● Exercise requirements
Across the material below, how many lines contain the word "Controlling"? Give only the number.

-- Start Recorded information --

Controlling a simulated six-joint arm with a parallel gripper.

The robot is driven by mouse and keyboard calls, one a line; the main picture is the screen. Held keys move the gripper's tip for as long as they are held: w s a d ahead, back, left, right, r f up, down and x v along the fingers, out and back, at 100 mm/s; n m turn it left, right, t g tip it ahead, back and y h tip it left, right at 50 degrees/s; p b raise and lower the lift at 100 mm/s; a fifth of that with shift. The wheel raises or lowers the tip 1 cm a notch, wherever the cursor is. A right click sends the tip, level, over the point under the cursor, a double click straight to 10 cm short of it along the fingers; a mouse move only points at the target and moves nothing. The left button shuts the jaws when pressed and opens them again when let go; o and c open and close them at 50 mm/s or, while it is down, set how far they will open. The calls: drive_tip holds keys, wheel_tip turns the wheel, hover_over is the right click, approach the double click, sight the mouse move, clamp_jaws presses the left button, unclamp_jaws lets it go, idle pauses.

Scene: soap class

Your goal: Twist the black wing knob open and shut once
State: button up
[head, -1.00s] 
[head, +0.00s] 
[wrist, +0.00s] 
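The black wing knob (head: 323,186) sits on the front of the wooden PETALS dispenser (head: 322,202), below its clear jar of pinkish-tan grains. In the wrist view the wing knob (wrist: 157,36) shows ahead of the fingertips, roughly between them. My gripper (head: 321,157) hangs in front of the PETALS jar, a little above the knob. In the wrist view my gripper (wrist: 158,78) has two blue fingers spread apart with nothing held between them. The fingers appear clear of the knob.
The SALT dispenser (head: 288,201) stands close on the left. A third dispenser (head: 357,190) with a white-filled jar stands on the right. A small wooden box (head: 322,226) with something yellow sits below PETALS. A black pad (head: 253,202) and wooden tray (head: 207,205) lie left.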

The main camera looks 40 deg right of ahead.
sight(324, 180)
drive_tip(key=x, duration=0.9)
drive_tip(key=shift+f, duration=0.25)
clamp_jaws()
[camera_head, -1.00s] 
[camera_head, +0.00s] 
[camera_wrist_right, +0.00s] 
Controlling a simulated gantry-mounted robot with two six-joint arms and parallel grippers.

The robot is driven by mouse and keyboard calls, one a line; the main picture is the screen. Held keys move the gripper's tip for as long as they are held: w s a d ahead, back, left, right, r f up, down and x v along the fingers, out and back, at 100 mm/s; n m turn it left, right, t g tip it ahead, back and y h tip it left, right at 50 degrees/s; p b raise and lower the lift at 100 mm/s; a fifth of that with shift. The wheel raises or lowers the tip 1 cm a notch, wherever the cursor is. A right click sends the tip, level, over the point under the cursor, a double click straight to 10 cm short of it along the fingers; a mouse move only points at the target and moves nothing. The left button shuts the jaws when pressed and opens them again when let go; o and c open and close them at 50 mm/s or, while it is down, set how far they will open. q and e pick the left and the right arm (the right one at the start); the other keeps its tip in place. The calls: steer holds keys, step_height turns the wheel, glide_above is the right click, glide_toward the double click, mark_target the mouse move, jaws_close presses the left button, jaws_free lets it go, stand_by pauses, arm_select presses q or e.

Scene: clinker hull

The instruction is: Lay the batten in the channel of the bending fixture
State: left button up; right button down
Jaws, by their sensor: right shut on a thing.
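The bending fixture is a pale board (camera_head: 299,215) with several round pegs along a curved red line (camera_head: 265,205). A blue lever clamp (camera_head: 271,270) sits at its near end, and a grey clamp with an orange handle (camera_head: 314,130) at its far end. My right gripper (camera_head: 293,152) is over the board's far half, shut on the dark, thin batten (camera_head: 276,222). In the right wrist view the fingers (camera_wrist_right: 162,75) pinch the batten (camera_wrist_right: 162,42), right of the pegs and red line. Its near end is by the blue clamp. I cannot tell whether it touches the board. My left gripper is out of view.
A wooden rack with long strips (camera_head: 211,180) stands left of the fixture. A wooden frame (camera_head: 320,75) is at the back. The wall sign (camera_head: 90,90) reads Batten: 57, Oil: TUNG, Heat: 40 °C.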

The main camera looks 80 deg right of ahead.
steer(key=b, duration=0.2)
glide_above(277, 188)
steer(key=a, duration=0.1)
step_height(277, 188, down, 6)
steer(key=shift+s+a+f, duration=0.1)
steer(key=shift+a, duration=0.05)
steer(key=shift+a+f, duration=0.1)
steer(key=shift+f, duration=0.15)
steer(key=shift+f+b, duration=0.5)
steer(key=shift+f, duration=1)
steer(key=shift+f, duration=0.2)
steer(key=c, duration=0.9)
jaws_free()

-- End Recorded information --

● Result below
2